Legislation by Rep. Bill Williams, a Saxman Republican, would spend $1 million to ensure full state funding for all school districts under the still-controversial Senate Bill 36 from 1998. That law limits increases to 60 percent of the previous year's appropriation for districts that were deemed to be overfunded under the previous formula.
The suspension, approved on a 5-2 vote, is intended to allow for the completion of a cost-differential study that's examining how fiscal challenges vary by district.
Today's committee debate included discussion of whether SB 36 was flawed and whether critics in some rural school districts are justified in saying that the current formula values their children less than students in urban areas. Some people even have suggested that the formula is racist, given the higher percentage of Natives in rural school populations.
Sen. Gary Wilken, a Fairbanks Republican, said he believes the numbers speak for themselves. About half of the districts that received increases of 5 percent or more under SB 36 were rural, he said. "Since that time, we've increased funding for K-12 education over 8 percent, which is beating inflation, I'm proud to say."
Wilken noted that the 60-percent limitation affects "transitional dollars" for districts that were getting funded at what was considered an excessive rate, holding them harmless at first but allowing a gradual drop in state aid.
As for the alleged disparities based on race or geography, "That conversation has no place at this table," said Wilken, who appeared as a witness before the House Special Committee on Education.
"Some people have demagogued this," agreed committee Chairman Con Bunde, an Anchorage Republican.
"I think you're always going to be dealing with a perception issue in this area of law," said Eddy Jeans, school finance manager for the Department of Education, which supports the one-year suspension.
Jeans said the cost study should be completed "before further damage is done." Three of the original 32 school districts have fully "eroded," and the annual transitional funding has dropped from $17.4 million to $12.2 million in the current fiscal year, Jeans said. That $5.2 million reduction hasn't been reinvested in K-12 education, he said.
Wilken contends that the pre-SB 36 education formula hurriedly was assembled in 1987 with inadequate data on the cost of education in various districts. By suspending the eroding floor, that implies that the old formula really was better after all, he said. "I'm here to defend the new formula. ... It was a quantum leap ahead of where we were."
But Republican Rep. Peggy Wilson said that was difficult to understand when her Wrangell school district makes a substantial property-tax effort and still struggles with teacher retention and rising insurance costs.
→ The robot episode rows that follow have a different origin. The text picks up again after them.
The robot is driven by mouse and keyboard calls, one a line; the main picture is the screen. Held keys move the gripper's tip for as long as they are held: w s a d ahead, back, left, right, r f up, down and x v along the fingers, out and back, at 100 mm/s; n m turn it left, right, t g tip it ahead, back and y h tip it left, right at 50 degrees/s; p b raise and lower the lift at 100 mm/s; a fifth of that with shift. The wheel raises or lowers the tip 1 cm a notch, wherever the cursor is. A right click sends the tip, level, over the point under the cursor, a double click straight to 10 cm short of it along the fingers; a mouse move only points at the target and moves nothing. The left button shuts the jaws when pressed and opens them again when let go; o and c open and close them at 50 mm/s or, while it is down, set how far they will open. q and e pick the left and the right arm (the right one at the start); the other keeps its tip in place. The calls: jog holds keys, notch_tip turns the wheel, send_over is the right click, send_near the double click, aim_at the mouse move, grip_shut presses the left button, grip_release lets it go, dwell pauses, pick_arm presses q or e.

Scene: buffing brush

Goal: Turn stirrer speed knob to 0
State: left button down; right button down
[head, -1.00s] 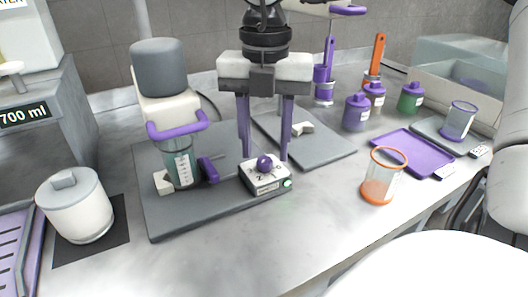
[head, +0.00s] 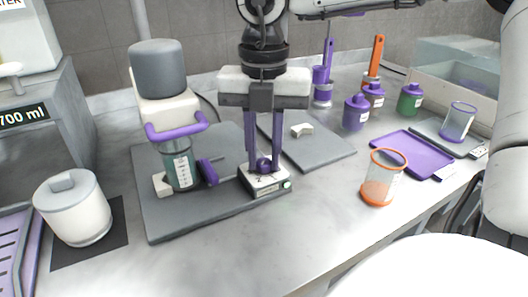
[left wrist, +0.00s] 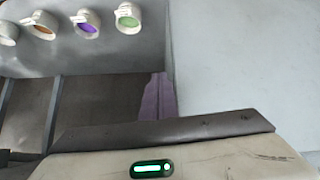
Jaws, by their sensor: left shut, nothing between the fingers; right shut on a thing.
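The purple stirrer speed knob (head: 263,164) sits on top of a small white control box (head: 265,182), with a green light at its right. My right gripper (head: 264,158) points straight down from above. Its purple fingers are closed around the knob, one on each side. The fingers partly hide the knob and the dial marks, so the setting cannot be read. My left gripper (left wrist: 160,88) shows only in the left wrist view, shut and empty, away from the knob.
The box stands on a grey base with a mixer (head: 160,70) and a beaker (head: 181,170) to its left. An orange-rimmed beaker (head: 381,190) and a purple tray (head: 415,152) are at right. A white lidded pot (head: 75,212) stands at left. The front counter is clear.

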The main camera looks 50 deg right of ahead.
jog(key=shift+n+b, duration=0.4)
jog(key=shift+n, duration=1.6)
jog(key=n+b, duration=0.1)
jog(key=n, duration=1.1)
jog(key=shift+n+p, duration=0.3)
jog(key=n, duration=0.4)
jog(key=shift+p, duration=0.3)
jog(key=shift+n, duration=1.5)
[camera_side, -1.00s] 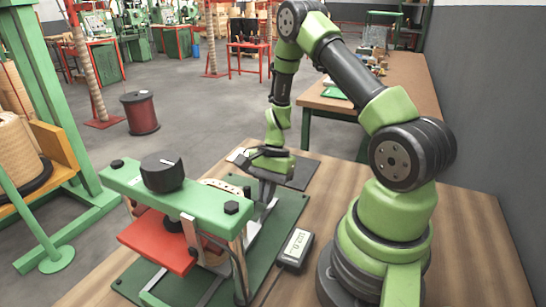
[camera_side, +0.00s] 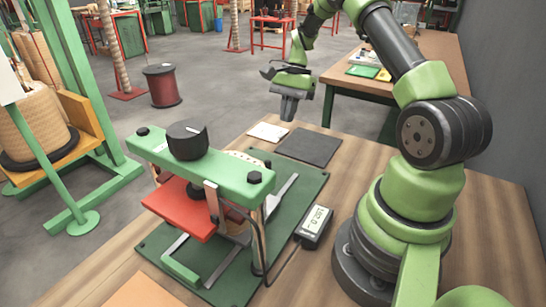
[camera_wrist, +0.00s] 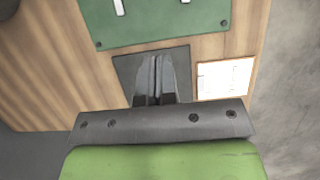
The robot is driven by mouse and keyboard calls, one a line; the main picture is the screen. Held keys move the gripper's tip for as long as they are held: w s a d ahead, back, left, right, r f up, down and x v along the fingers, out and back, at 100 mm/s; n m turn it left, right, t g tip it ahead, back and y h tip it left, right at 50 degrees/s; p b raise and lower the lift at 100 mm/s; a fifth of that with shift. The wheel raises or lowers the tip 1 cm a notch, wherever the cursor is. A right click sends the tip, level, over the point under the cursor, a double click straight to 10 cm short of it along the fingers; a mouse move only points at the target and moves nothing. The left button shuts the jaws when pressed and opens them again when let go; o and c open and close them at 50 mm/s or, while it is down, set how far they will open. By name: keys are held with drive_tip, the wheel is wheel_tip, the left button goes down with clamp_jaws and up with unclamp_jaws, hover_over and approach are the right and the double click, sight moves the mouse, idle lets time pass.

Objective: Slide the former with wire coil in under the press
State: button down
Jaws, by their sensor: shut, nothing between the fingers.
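The press (camera_side: 205,170) has a green top beam with a black knob and a red plate (camera_side: 180,207) below it, on a green base plate (camera_side: 290,208). The former with wire coil (camera_side: 243,157) shows only in part, as a pale edge behind the beam and under the press; most of it is hidden. My gripper (camera_side: 288,112) is raised beyond the far end of the base plate, shut and empty. In the wrist view its fingers (camera_wrist: 156,95) are together above a dark mat, and the base plate (camera_wrist: 155,27) lies at the top.
A dark mat (camera_side: 309,147) and a white paper card (camera_side: 268,132) lie behind the base plate. A digital readout (camera_side: 314,225) with a cable stands to its right. A green rack with wire spools is at the left. The wooden table is clear between mat and my arm.

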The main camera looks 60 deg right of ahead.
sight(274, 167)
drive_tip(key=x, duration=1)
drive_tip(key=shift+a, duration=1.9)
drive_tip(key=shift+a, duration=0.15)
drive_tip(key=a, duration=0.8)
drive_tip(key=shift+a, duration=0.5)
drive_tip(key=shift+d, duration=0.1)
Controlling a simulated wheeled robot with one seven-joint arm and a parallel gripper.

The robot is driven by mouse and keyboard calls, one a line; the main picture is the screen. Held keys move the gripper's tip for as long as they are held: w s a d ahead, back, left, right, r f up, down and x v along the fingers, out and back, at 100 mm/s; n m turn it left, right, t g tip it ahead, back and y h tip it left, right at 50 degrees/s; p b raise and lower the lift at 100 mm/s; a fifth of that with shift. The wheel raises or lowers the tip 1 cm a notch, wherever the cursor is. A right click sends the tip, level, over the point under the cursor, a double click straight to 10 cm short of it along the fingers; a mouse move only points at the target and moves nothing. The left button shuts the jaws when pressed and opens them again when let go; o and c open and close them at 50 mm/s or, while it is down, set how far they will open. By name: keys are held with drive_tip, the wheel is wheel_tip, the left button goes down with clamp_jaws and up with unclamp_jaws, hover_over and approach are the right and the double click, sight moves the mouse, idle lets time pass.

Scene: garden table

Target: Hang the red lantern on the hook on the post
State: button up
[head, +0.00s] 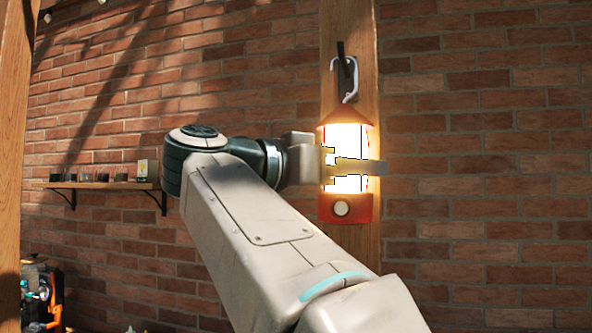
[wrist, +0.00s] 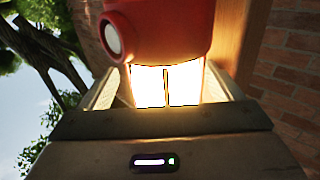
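The red lantern (head: 344,207) is upright and lit in front of the wooden post (head: 367,245), with a red cap, a red base and a pale round knob. Its base also shows close up in the wrist view (wrist: 175,30). My gripper (head: 350,166) comes from the left, with its fingers on both sides of the glowing middle, shut on it. The lantern's pale metal loop (head: 351,97) stands up at the dark hook (head: 341,50) on its plate. The loop overlaps the hook in the head view; I cannot tell whether it is over the hook or only in front.
A brick wall (head: 480,180) stands behind the post. A small wooden shelf (head: 95,186) with several small items is on the wall at left. Another wooden post (head: 14,150) stands at the far left. The space right of the lantern is clear.

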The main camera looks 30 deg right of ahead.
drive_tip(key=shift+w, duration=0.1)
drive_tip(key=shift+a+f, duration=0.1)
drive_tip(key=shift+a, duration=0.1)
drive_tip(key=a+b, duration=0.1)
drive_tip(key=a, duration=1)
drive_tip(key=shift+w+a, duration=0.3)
Contrary to Wilken's claim that SB 36 represented a simplification, Wilson, whose husband is superintendent in Wrangell, said the existing formula is "much more complicated to figure out than it was before."
The one-year suspension was supported in testimony from officials representing the Kodiak and Galena districts, the Alaska chapter of the National Education Association, and the Association of Alaska School Boards.
House Speaker Brian Porter, disagreeing with Wilken, said it's possible to support the suspension even while defending the integrity of the formula established by SB 36.
"This is not a repudiation of SB 36," said Porter, an Anchorage Republican. Once the cost-differential study comes out, he said, "The chips are going to fall where they may."
Voting for the bill were Porter, Wilson, Kodiak Republican Gary Stevens and Democrats Gretchen Guess of Anchorage and Reggie Joule of Kotzebue. It was opposed by Bunde and Anchorage Republican Joe Green.
The bill now moves to the House Finance Committee, where sponsor Williams is co-chairman.